Pour les Québécois ordinaires, les débats constitutionnels semblent souvent éloignés des préoccupations quotidiennes. Dans un centre communautaire de Saguenay, Jeanne Tremblay, 42 ans, infirmière et mère de deux enfants, a exprimé sa fatigue face à la politique identitaire. « Nous avons ces débats depuis avant ma naissance. Pendant ce temps, je ne trouve pas de médecin de famille pour mes enfants, et les coûts du logement continuent d’augmenter. »
Pourtant, les questions d’identité restent puissantes dans la société québécoise. La relation de la province avec ses communautés autochtones ajoute une autre couche de complexité. Le projet de constitution reconnaît les droits autochtones tout en maintenant l’autorité provinciale sur les ressources et le territoire – une position que certains leaders des Premières Nations ont déjà critiquée.

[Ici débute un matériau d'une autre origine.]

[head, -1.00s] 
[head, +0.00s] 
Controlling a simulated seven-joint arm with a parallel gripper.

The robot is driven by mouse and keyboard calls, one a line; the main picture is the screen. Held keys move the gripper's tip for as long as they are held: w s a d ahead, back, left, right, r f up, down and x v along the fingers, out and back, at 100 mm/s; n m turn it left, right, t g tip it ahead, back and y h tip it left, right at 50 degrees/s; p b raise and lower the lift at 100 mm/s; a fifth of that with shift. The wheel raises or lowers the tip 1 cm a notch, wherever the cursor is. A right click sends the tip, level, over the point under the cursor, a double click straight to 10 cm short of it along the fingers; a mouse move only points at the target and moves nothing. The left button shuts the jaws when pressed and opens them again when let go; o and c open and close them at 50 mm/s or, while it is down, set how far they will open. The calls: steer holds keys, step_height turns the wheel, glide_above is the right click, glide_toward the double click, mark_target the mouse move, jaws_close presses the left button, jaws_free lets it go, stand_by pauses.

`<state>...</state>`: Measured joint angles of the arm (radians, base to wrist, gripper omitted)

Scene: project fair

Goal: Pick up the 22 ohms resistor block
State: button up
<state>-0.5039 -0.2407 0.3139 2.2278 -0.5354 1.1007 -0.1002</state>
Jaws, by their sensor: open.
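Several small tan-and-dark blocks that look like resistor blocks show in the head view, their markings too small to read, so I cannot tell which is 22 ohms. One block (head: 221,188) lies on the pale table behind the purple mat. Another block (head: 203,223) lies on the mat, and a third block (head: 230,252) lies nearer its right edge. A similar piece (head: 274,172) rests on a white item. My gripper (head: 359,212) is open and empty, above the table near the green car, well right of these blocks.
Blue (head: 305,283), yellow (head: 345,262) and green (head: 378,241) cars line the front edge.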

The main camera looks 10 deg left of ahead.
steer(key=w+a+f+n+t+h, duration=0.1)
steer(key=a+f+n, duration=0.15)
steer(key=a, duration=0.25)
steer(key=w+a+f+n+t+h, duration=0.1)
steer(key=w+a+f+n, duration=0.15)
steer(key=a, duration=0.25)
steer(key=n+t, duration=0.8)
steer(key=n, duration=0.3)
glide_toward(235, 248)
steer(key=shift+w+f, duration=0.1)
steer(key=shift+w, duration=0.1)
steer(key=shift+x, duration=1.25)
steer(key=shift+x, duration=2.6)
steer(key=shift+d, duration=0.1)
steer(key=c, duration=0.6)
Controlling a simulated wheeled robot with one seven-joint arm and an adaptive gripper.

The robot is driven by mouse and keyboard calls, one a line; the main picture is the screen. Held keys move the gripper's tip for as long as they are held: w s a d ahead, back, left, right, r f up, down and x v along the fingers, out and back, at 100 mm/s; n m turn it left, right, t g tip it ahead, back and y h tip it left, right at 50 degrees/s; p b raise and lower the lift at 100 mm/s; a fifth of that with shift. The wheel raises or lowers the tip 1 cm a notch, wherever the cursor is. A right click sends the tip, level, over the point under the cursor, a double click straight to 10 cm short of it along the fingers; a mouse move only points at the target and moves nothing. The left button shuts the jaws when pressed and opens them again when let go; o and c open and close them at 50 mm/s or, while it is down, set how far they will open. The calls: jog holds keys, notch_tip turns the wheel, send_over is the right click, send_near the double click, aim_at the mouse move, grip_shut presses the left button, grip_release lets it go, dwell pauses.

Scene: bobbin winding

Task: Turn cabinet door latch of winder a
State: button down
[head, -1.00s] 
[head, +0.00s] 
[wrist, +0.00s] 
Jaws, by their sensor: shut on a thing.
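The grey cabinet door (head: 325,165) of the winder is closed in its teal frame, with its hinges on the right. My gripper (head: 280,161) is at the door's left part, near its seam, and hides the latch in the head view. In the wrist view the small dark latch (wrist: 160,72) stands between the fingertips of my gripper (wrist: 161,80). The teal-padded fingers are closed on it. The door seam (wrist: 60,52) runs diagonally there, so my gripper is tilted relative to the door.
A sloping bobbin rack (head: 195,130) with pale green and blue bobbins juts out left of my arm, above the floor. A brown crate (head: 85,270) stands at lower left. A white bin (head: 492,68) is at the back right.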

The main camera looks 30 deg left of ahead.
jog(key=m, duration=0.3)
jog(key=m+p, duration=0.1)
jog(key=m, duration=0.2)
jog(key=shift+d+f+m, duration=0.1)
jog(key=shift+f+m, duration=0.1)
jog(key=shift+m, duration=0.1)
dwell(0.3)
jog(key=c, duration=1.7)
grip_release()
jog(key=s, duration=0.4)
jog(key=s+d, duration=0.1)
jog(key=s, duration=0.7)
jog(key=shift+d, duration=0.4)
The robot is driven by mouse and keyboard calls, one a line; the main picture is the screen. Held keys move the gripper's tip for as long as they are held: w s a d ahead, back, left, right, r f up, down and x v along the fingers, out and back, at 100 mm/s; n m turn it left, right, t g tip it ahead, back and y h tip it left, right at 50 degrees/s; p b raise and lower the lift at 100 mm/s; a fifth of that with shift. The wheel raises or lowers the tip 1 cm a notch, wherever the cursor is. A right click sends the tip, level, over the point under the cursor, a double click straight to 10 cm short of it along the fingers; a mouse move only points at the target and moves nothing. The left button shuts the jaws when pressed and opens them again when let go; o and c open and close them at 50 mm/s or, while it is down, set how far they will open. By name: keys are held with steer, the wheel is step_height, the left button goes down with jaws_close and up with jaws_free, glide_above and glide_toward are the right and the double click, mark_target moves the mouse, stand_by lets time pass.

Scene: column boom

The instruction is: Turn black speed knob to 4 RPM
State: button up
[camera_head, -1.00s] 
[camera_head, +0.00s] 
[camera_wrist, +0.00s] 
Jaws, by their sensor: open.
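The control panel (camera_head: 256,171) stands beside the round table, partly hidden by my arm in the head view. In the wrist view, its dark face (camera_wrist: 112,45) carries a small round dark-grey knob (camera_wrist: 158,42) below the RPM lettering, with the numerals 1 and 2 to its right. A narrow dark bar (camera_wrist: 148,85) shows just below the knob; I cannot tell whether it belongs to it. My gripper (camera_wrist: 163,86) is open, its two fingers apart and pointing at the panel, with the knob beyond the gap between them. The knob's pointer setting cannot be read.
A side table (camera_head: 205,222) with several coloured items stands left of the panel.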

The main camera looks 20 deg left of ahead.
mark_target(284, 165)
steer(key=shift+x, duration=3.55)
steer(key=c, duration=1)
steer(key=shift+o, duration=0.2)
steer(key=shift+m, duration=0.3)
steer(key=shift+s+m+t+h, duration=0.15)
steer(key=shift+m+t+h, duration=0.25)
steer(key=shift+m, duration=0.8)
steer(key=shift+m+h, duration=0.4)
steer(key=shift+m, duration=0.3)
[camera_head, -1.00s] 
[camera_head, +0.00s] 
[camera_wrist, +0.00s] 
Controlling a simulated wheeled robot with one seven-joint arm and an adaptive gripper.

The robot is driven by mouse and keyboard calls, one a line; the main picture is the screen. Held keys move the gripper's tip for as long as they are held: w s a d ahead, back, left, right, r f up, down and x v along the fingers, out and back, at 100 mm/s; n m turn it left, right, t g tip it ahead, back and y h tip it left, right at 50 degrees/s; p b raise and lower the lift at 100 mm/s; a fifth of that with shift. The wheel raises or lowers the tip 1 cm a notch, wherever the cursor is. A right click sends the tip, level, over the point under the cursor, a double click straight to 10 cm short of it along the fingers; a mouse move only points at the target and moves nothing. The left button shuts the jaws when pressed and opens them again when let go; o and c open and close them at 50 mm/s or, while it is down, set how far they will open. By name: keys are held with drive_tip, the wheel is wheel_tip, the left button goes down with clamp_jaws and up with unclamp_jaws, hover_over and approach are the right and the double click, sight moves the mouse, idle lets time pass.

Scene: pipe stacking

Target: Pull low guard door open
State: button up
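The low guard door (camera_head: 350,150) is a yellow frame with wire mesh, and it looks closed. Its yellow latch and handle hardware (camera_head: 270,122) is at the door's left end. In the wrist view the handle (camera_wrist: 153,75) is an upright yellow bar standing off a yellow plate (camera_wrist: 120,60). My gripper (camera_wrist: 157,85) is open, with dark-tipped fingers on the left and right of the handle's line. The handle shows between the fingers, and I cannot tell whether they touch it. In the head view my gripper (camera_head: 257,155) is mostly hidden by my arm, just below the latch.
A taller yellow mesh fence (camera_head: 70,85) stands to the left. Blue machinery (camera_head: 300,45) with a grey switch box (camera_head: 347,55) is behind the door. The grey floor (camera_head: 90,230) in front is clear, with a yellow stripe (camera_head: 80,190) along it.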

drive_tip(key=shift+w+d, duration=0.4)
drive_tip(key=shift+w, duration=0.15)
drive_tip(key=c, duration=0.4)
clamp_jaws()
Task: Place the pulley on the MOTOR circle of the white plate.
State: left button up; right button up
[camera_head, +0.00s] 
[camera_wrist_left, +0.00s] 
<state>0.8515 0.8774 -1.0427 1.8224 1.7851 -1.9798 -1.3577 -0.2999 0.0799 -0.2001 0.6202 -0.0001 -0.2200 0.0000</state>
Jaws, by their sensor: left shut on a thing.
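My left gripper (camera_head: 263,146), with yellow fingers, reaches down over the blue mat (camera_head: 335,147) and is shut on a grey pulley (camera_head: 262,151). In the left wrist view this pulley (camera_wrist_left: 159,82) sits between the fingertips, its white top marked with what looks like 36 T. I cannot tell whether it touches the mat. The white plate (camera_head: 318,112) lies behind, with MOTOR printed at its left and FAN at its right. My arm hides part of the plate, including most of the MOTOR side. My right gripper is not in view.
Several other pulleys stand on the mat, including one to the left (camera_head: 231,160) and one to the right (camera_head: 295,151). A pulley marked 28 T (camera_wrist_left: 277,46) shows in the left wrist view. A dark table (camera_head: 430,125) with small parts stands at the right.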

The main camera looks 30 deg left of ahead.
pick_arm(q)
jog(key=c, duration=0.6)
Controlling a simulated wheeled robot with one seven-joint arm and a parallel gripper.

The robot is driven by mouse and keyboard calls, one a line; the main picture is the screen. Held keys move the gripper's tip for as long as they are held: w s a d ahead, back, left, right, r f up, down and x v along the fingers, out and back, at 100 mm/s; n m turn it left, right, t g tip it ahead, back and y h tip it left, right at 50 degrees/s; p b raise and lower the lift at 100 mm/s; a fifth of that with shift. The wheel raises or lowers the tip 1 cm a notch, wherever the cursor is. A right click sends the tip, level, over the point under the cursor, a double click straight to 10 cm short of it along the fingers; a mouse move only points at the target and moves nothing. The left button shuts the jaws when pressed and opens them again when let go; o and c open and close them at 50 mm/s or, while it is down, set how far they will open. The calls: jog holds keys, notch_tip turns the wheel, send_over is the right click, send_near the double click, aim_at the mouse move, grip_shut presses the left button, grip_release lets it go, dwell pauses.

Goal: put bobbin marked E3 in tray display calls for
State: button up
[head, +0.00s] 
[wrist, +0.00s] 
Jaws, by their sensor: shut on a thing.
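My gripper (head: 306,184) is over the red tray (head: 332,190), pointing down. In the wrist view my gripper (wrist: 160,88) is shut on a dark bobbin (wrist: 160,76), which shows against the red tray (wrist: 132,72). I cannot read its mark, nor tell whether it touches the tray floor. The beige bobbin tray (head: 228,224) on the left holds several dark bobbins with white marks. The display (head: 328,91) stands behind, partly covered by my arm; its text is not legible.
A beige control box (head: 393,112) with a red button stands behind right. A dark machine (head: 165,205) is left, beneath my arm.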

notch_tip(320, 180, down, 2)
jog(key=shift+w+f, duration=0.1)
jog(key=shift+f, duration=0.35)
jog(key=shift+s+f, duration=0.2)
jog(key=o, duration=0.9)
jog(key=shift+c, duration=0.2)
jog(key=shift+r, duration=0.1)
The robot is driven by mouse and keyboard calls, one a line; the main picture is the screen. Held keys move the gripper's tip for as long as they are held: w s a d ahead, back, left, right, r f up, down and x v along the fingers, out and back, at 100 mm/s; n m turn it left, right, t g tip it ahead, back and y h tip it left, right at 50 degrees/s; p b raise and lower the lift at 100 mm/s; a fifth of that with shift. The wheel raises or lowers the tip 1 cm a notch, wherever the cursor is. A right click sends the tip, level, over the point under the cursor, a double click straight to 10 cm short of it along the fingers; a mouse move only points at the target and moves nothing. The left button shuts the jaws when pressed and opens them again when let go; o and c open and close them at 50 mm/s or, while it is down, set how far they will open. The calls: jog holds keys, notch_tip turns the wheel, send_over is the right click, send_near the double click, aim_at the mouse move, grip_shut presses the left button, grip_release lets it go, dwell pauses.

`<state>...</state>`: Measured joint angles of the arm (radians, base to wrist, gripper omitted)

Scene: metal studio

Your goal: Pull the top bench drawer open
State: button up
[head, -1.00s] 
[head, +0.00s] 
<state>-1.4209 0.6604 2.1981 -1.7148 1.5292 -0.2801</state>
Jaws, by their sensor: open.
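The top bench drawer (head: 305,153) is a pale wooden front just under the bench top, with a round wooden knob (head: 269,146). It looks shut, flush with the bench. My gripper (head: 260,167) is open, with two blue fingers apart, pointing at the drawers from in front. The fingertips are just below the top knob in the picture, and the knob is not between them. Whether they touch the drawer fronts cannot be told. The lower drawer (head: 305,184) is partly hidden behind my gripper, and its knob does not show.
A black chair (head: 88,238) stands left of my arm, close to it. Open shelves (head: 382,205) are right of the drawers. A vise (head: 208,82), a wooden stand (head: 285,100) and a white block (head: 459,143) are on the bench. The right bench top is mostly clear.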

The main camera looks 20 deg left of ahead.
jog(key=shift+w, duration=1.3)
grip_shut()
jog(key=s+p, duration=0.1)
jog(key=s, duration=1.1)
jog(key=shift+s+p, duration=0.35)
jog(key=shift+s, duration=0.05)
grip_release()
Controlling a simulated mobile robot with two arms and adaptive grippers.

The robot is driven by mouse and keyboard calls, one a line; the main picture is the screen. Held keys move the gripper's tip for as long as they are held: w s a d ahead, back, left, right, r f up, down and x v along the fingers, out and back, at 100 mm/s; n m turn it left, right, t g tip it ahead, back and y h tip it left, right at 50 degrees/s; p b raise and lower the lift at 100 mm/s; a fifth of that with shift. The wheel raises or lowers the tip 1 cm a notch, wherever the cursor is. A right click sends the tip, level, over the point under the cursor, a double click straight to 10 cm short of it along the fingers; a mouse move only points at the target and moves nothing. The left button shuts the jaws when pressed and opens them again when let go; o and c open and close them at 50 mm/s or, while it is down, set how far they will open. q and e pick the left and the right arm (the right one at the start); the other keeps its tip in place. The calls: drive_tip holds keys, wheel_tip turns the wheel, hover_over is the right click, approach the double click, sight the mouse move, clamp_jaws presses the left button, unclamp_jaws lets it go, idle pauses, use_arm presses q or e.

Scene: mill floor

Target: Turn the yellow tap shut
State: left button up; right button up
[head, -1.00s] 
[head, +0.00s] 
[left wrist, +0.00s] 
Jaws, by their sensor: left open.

Alors que le Québec avance avec sa vision constitutionnelle, la question demeure: cette initiative représente-t-elle un nouvel équilibre dans les relations Québec-Canada ou simplement le dernier chapitre d’une histoire non résolue? Le projet fera l’objet d’une consultation publique avant son adoption finale, laissant place à des amendements et des compromis.
Quel que soit le résultat, cette initiative constitutionnelle reflète le désir continu du Québec de se définir selon ses propres termes tout en naviguant dans les réalités pratiques de la gouvernance du 21e siècle au sein d’un système fédéral.